Several works from the 2007 exhibition are reprised here, including “MARCH” and “April” and the imposing “HEAVY HEMLOCKS I” (1999) and “HEAVY HEMLOCKS II” (2000), Both are 40 x 60 inches, and are made up of dark, mossy umbers, blacks, greens and blues, with veils of yellow, orange and bright green invading from the right and left sides. Of all the works in the show, these two are the most beguiling in the way their surfaces change as you move from left to right, with the dots of black falling back and the brown seeming to press into the picture plane.
When he arrived in the United States in the early 1970s, Forge “saw a great deal of abstract expressionism,” and although he found much to appreciate in Pollock and de Kooning, he “was never very impressed by the megalomania, the massiveness, the vastness” of American painting.
In contrast, he carved out a quietly persistent practice and stayed with it for the long haul. The mindfulness and integrity at the core of these works, their formal discourse with the past and future of painting, are just as much a part of their aesthetic as the minimal, intuitive, mesmerizing swarms of pigment Forge uses to make them.
Andrew Forge continues at the Betty Cuningham Gallery (15 Rivington Street, Lower East Side, Manhattan) through August 14.
Thank you. This is a beautiful and sensitive review of Andrew Forge’s work. He was a teacher and a friend. He was also the first to admit how terribly his work translated into reproduction, which this review begins to get at. Yes, he had a phenomenal intellect – and his heart was even larger.

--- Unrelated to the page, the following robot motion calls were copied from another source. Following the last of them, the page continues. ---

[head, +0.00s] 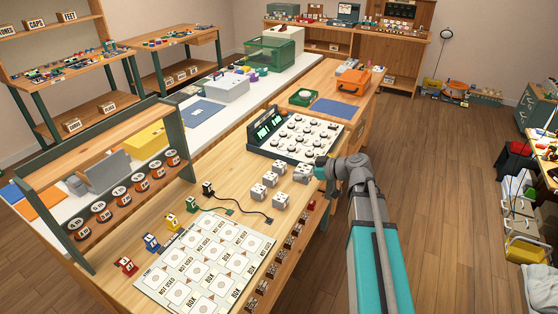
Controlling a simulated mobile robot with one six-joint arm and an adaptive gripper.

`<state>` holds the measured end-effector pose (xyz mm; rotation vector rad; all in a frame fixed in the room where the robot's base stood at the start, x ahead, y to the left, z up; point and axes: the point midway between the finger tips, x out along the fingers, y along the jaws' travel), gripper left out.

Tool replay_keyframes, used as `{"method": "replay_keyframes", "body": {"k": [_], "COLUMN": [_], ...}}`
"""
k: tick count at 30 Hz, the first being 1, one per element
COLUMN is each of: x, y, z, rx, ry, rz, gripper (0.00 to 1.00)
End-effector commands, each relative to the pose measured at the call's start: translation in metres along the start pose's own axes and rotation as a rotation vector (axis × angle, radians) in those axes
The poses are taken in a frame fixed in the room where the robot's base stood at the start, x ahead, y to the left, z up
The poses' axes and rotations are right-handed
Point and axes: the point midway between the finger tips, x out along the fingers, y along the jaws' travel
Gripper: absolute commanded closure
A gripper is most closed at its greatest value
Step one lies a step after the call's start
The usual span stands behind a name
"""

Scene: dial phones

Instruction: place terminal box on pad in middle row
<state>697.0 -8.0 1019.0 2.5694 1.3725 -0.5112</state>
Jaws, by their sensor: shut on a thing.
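Several small white terminal boxes (257,192) with dark round marks stand on the wooden bench, just behind the printed sheet. My gripper (316,168) is at the right end of this group, shut on a white terminal box (302,171). The fingers are small and partly hidden by the wrist, so I cannot tell whether the held box touches the bench. The white sheet (205,262) lies nearer on the bench, with rows of square pads. Some pads are labelled BOX and others NOT USED.
A sloped panel of round dials (297,134) stands just behind the boxes. A black cable (240,204) runs between them and the sheet. Small red, blue, yellow and green blocks (151,242) line the sheet's left side. Dark small parts (283,257) line the bench's right edge.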

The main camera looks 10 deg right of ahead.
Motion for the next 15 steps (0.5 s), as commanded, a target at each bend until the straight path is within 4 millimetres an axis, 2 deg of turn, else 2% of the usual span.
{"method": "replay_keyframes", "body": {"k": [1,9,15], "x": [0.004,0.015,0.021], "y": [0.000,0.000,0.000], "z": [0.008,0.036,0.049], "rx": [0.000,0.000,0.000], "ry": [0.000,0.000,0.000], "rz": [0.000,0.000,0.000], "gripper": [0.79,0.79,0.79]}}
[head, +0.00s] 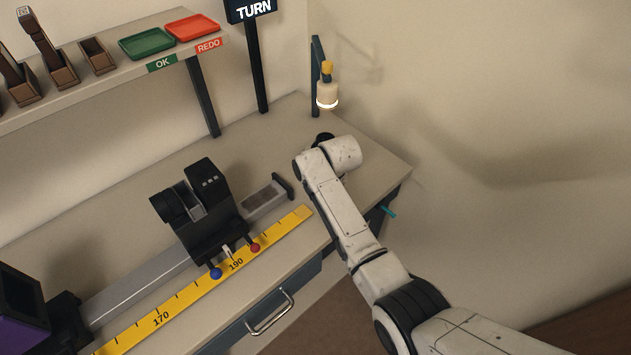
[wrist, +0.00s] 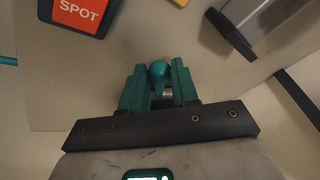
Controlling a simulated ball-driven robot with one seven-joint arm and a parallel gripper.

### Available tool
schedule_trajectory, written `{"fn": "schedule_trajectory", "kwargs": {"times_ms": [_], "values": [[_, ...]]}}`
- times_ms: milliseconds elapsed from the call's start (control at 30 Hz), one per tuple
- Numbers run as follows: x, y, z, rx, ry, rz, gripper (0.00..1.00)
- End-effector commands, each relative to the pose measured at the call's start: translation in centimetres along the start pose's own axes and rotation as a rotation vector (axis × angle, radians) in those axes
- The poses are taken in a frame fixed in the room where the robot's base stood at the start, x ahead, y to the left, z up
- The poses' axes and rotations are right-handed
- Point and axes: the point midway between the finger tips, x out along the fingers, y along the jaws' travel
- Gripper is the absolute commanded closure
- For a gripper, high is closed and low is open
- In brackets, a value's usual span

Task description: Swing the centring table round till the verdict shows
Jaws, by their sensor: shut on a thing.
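In the wrist view my gripper (wrist: 158,82) has its teal fingers on either side of a teal ball-ended knob (wrist: 159,70) and is shut on it. Whether this knob belongs to the centring table cannot be told, as the table itself is not clearly seen. In the head view my arm reaches over the right end of the bench and hides the gripper and the knob. A dark sign (head: 252,9) on a post at the back reads TURN.
A lit lamp (head: 327,93) hangs behind my wrist. A black carriage (head: 206,215) sits on a rail beside a yellow scale (head: 165,313). Green OK (head: 147,43) and red REDO (head: 192,29) trays stand on the shelf. A SPOT-labelled box (wrist: 78,12) is near the gripper.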

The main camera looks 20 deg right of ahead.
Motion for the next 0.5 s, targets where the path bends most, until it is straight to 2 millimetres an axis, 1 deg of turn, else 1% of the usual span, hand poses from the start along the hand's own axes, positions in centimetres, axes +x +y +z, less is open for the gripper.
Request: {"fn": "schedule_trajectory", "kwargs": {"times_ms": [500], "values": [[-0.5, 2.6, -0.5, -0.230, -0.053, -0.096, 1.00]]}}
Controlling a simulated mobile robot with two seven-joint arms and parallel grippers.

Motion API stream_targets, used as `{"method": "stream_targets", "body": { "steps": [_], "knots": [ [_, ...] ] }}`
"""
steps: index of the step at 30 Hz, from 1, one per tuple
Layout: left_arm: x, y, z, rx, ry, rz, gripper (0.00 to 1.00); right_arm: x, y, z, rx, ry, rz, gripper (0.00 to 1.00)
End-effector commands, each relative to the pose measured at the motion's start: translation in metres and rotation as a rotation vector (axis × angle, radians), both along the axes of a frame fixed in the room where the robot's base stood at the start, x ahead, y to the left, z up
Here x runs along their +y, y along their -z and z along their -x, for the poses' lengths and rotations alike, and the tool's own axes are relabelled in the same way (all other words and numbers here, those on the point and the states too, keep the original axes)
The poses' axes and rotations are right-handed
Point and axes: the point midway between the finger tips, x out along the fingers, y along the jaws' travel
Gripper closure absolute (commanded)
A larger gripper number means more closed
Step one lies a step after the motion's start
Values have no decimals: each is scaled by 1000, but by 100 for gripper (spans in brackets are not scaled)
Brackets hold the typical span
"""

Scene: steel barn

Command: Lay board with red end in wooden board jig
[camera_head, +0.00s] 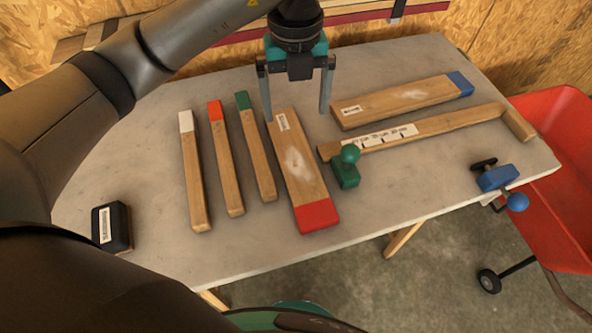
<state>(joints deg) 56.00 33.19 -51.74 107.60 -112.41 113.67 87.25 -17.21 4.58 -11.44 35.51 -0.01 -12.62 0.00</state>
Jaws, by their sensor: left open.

Andrew Forge lectured in painting while I attended Cooper Union…I had many conversations with him about “the truth” or one’s own truth in the creative act…being authentic and deliberate in the service of making artwork..he had been too young to serve in WWII and seemed to carry that loss of service heavy on his shoulders. He rarely showed his work but had a fine intellect for critical thought. His students took his words to heart.